[Dataset excerpt]:
+ + + + + + +
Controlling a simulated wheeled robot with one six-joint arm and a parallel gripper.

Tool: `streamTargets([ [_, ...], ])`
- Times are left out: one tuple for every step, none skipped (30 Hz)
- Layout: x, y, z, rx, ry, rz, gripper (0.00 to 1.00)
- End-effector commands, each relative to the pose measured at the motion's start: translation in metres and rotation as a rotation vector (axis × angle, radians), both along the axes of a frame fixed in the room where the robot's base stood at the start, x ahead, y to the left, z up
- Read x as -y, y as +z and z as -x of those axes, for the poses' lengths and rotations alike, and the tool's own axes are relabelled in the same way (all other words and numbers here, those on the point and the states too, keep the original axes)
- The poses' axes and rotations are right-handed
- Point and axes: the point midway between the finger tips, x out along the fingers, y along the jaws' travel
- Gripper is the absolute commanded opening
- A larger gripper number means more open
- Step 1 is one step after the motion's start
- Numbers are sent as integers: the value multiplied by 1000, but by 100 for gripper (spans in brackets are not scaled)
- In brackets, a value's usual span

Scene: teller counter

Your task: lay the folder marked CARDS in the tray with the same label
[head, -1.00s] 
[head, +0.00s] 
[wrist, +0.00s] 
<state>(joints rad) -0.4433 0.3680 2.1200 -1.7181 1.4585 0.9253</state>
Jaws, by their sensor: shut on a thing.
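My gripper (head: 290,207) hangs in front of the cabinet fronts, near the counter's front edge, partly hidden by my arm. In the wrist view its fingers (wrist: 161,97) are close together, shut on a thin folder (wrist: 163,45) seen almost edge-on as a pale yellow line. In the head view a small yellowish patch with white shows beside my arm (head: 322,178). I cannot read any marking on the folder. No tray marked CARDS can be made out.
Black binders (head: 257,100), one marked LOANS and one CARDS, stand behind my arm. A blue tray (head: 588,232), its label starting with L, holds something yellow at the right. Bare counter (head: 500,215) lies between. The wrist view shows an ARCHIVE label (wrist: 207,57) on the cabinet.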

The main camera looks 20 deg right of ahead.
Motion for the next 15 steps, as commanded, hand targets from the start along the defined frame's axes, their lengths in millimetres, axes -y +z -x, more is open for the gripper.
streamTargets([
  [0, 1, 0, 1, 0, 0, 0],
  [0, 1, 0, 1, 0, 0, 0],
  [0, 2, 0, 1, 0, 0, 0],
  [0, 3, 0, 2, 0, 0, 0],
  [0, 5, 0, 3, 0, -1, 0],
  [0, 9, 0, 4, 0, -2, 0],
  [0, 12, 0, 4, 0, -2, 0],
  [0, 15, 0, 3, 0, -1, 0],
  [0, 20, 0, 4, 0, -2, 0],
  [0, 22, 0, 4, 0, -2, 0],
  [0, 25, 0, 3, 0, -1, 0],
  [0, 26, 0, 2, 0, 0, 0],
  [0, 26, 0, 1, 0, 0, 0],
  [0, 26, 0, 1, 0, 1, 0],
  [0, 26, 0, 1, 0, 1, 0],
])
+ + + + + + +
Copy each line of the data above that holds "point".

[Solution to the exercise]:
- Read x as -y, y as +z and z as -x of those axes, for the poses' lengths and rotations alike, and the tool's own axes are relabelled in the same way (all other words and numbers here, those on the point and the states too, keep the original axes)
- Point and axes: the point midway between the finger tips, x out along the fingers, y along the jaws' travel

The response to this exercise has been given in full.